Black, At. Gen., 1860, 9 Op. 455.

The captain of a merchant steamer when brought to by a man-ofwar is not privileged from sending his papers on board, if so required, by the fact that he has a Government mail in his charge. On the contrary, he is bound by that circumstance to strict performance of neutral duties and to special respect for belligerent rights.

The Peterhoff, 5 Wall. 28.

Early in August, 1862, Mr. Stuart, British chargé d'affaires ad interim, represented to Mr. Seward, on the strength of information received from British naval officers, that a British steamer had been chased and fired on by a United States cruiser without display of her colors, and had then been captured without any search, and that the senior United States naval officer present had declared that the American cruisers had orders to seize any British vessels whose names had been forwarded to them from the Government at Washington. Mr. Stuart protested against these instructions as being "entirely at variance with the recognized principles of international law." On the 9th of August Mr. Seward communicated to Mr. Stuart a copy of a letter which he had addressed on the preceding day to Mr. Welles, Secretary of the Navy, conveying the direction of the President that certain instructions, which were set forth in the letter, should be issued to naval officers.
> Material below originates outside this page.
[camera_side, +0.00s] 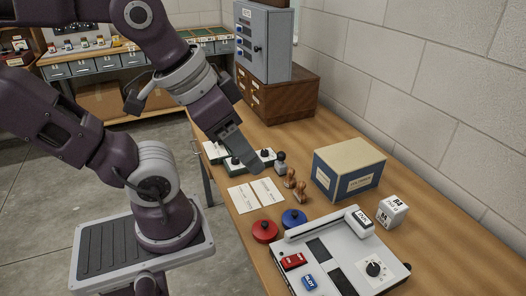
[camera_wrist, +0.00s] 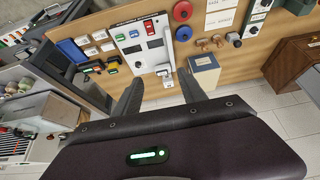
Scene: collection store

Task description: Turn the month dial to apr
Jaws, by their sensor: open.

Instructions were issued by Mr. Welles August 18, 1862. They embodied the substance of Mr. Seward's draft with certain amendments. They contained the following clauses:

"First. That you will exercise constant vigilance to prevent supplies of arms, munitions, and contraband of war from being conveyed

to the insurgents, but that under no circumstances will you seize any vessel within the waters of a friendly nation.
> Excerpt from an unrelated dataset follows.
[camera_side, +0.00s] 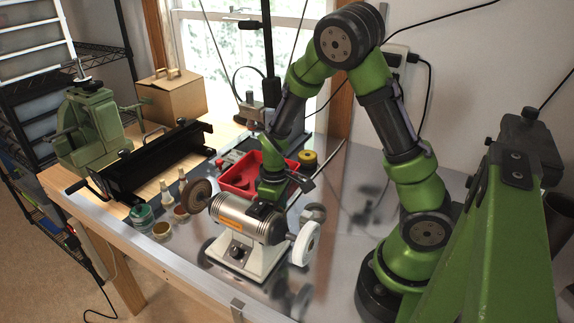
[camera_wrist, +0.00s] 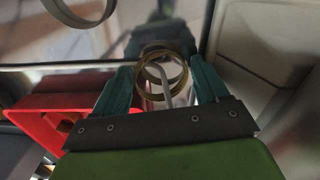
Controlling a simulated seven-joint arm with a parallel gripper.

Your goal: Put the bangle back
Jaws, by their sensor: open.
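In the wrist view, my gripper (camera_wrist: 160,68) is open, with one dark green finger on each side of gold-coloured ring shapes. The bangle (camera_wrist: 181,76) shows there as a gold ring between the fingers, with a gap visible beside it. A bent grey rod (camera_wrist: 166,88) shows through the ring; I cannot tell whether it bears the bangle. In the side view, my gripper (camera_side: 272,190) is low behind the silver bench polisher (camera_side: 243,218); its fingertips and the bangle are hidden there.
A red tray (camera_side: 235,181) lies beside my gripper. A yellow spool (camera_side: 308,158) is behind it. The polisher's brown wheel (camera_side: 196,195) and white wheel (camera_side: 305,243) stick out on both sides. Small jars (camera_side: 142,215) stand at the left. In the wrist view, another ring shape (camera_wrist: 78,22) is at the top left.
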"Secondly. That, while diligently exercising the right of visitation on all suspected vessels, you are in no case authorized to chase and fire at a foreign vessel without showing your colors and giving her the customary preliminary notice of a desire to speak and visit her.

"You are specially informed that the fact that a suspicious vessel has been indicated to you as cruising in any limit which has been prescribed by this Department does not in any way authorize you to depart from the practice of the rules of visitation, search, and capture prescribed by the law of nations."

Blue Book, North America, No. 5 (1863); Official Records of the Union
and Confederate Navies, Ser. I., vol. 1, p. 417.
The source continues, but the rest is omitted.